Três navios chocaram contra pontes em países diferentes - em apenas três meses. Devemos estar preocupados?

CNN , Jessie Yeung
27 mar, 14:49

O colapso mortal de uma ponte em Baltimore. Uma ponte no sul da China cortada ao meio. Partes de uma ponte a furar o casco de um enorme navio na Argentina.

Todos estes acontecimentos ocorreram nos primeiros três meses deste ano - e todos na sequência de colisões de grandes navios comerciais.

Estes incidentes, e o número de vítimas - pelo menos cinco mortos na China e seis ainda desaparecidos em Baltimore - puseram em evidência o que os peritos dizem ser a necessidade urgente de melhorar ou proteger as pontes antigas para poderem acomodar navios modernos de maiores dimensões.

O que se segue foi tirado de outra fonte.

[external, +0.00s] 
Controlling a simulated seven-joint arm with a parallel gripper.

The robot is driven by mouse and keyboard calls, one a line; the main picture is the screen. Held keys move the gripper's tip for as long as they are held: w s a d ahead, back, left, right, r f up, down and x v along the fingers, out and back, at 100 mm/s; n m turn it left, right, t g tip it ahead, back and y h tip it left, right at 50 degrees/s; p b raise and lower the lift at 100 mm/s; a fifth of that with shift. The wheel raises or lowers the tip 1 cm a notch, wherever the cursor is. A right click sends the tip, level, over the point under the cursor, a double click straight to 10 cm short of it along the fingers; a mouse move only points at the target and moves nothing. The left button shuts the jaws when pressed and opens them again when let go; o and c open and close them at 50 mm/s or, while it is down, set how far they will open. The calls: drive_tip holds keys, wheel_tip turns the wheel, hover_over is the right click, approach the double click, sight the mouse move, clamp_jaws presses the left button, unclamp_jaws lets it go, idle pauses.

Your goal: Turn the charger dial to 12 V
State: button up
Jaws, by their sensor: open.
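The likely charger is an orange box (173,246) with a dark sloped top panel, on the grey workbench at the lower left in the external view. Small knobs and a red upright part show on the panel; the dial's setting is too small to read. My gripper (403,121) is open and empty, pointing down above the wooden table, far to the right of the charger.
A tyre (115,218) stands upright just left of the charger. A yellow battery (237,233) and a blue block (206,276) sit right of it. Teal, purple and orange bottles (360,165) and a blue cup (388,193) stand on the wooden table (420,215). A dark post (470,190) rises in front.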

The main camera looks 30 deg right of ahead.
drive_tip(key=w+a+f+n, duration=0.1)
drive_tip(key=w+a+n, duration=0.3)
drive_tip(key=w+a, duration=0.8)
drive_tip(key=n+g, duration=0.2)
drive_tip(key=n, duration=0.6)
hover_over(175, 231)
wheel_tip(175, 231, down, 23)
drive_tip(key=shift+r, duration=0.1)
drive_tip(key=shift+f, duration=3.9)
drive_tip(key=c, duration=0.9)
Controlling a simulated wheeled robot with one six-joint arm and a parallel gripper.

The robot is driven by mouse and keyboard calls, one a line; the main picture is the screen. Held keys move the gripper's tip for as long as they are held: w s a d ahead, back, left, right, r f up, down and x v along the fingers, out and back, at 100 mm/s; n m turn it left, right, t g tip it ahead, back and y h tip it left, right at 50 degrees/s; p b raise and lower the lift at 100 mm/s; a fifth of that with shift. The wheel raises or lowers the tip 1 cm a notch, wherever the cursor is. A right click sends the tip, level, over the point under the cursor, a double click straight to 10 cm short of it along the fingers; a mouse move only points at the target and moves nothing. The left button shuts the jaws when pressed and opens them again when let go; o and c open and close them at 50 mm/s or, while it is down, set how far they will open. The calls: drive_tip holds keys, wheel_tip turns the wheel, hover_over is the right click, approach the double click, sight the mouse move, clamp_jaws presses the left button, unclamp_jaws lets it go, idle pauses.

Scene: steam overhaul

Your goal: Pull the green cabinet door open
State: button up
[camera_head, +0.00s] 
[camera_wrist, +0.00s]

O colapso de Baltimore, na terça-feira, chamou a atenção nos EUA para a questão, depois de um grande navio porta-contentores ter perdido energia e ter embatido na ponte Francis Scott Key, atirando pessoas e veículos para o gelado rio Patapsco.

"Temos de nos lembrar que esta ponte foi construída há 50 anos e que os navios da altura tinham uma fração do tamanho do DALI (o navio que se despenhou) hoje em dia", disse Sal Mercogliano, antigo marinheiro mercante e especialista em assuntos marítimos.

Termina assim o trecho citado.